# Set task
Single out the lines of the material that contain "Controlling" and copy them.

________________________

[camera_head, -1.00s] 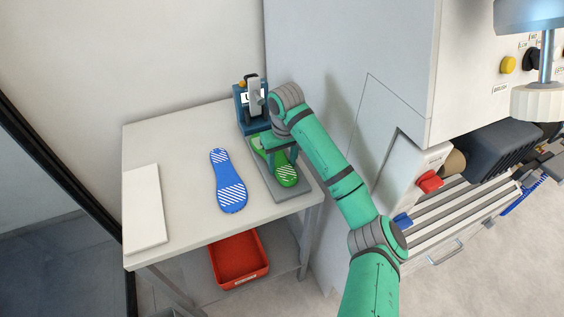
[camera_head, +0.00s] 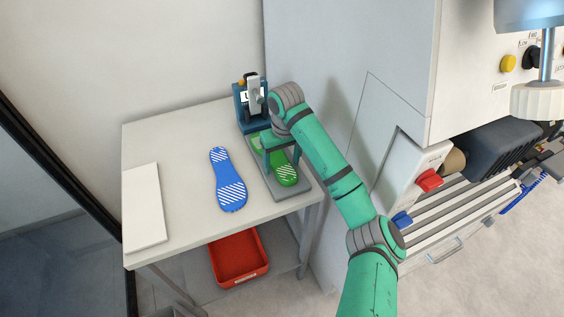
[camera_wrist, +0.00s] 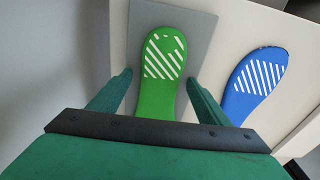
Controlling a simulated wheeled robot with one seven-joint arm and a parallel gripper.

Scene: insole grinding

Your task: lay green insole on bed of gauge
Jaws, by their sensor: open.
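The green insole (camera_head: 285,173) lies flat on the grey bed of the gauge (camera_head: 291,195), its striped end toward the table's front edge. It also shows in the wrist view (camera_wrist: 160,75), on the grey plate (camera_wrist: 196,40). The gauge's blue upright (camera_head: 243,112) stands at the back of the bed. My gripper (camera_head: 278,150) is over the insole's middle. In the wrist view its two fingers (camera_wrist: 158,88) are open, one on each side of the insole and apart from it. The insole's far end is partly hidden by my gripper.
A blue insole (camera_head: 228,180) lies on the table (camera_head: 185,215) left of the gauge. A white flat block (camera_head: 145,208) lies at the table's left. A red bin (camera_head: 239,258) stands below. A grey machine wall (camera_head: 340,70) rises close on the right.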

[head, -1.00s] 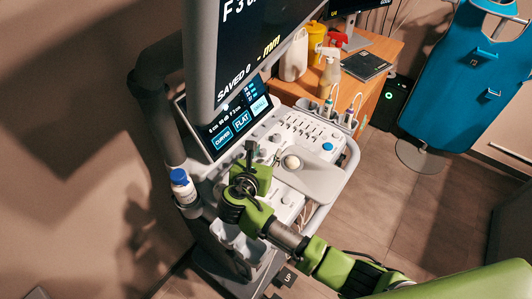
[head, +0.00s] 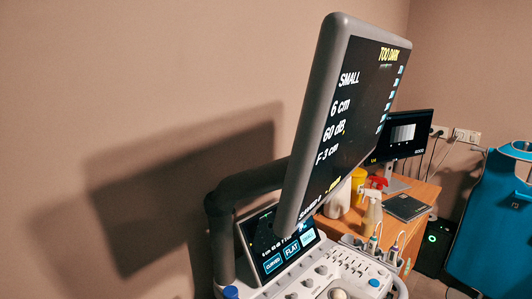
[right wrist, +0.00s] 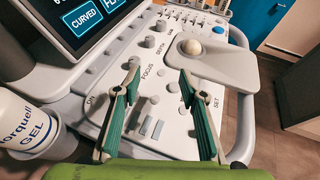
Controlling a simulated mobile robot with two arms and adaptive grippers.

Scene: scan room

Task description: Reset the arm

________________________

# Response below
Controlling a simulated wheeled robot with one seven-joint arm and a parallel gripper.
Controlling a simulated mobile robot with two arms and adaptive grippers.

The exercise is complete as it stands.